*Data lines*:

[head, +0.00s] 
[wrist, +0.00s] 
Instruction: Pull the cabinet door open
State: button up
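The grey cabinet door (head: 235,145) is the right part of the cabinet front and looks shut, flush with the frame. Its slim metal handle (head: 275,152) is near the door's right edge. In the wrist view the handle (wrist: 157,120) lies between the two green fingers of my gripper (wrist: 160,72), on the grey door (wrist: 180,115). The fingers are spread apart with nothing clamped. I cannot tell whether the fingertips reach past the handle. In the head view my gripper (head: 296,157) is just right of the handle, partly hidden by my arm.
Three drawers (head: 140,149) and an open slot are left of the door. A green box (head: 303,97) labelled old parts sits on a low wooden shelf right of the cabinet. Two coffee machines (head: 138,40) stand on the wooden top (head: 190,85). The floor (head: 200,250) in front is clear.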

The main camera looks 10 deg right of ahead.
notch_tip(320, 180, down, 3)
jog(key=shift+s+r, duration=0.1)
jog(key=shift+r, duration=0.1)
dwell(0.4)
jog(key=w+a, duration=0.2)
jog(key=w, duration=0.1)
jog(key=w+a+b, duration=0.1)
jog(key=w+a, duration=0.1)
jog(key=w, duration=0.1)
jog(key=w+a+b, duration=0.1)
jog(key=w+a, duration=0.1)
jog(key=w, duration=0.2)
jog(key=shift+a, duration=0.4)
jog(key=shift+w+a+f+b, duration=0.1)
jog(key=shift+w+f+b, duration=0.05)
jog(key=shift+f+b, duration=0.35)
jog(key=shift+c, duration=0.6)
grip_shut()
* * *
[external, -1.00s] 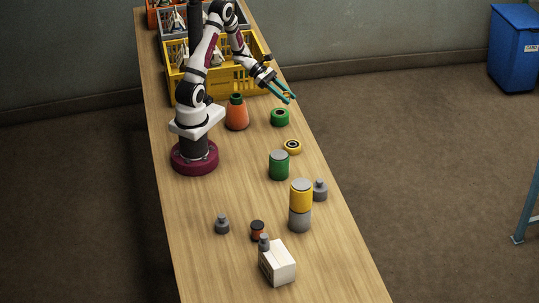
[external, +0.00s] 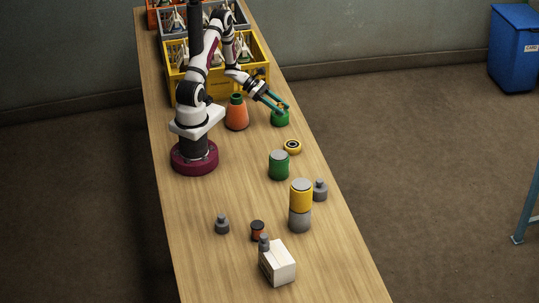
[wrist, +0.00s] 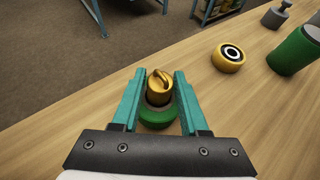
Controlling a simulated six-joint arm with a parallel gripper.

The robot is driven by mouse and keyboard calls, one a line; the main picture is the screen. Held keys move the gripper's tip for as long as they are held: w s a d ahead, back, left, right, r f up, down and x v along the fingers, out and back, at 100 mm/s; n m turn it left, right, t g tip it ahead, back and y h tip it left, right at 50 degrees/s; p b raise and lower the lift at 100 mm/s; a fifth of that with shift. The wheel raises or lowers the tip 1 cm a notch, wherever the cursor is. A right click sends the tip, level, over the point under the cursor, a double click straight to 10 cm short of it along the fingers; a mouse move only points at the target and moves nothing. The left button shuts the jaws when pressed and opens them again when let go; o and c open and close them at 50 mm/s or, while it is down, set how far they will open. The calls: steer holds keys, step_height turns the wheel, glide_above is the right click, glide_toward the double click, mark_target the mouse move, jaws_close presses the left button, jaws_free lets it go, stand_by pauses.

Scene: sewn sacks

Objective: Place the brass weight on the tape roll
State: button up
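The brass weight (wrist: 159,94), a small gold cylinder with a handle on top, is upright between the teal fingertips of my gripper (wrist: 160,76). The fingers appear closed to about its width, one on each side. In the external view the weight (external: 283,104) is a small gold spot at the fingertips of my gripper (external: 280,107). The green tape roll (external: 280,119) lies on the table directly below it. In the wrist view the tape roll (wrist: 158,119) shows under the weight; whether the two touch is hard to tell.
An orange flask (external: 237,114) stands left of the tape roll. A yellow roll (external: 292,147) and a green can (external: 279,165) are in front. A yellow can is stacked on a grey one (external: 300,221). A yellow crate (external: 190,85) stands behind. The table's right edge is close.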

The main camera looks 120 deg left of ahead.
...
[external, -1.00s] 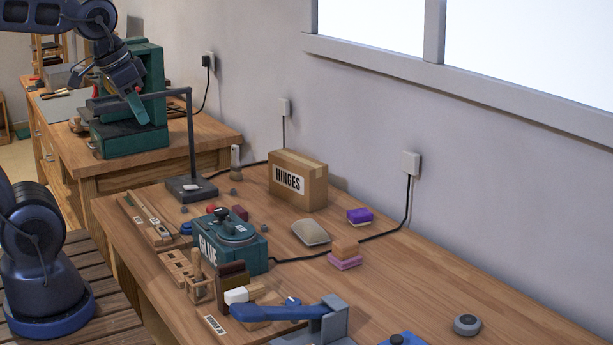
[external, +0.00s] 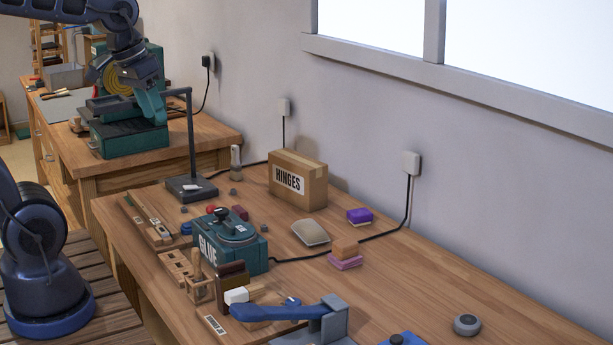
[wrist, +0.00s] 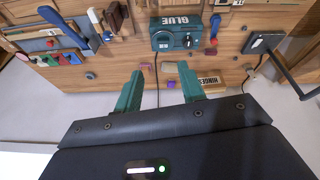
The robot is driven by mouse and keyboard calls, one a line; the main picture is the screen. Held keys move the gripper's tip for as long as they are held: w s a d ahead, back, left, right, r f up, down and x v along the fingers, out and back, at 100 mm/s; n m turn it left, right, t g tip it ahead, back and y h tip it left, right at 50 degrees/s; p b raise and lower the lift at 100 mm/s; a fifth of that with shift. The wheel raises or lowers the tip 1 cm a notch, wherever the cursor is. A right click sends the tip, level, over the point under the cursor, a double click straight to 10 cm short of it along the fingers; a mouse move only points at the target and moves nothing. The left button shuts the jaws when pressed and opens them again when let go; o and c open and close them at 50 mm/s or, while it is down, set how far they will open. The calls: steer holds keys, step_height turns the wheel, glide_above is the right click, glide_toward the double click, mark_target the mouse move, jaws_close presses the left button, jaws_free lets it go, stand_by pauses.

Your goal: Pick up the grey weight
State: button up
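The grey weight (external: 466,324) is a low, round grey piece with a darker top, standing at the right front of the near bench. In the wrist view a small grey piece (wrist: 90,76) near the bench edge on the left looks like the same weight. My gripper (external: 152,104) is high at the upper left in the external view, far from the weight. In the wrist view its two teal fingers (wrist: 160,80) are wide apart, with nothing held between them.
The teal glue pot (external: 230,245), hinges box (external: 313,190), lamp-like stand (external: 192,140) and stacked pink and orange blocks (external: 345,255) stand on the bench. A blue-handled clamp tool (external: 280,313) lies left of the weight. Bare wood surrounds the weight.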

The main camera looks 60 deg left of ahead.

*Exercise prompt*: Reproduce exactly the lines from the line with "[head, +0.00s]" through the line with "Instruction: Pull the cabinet door open", both end lines included, and only those lines.

*Result for this exercise*:
[head, +0.00s] 
[wrist, +0.00s] 
Instruction: Pull the cabinet door open

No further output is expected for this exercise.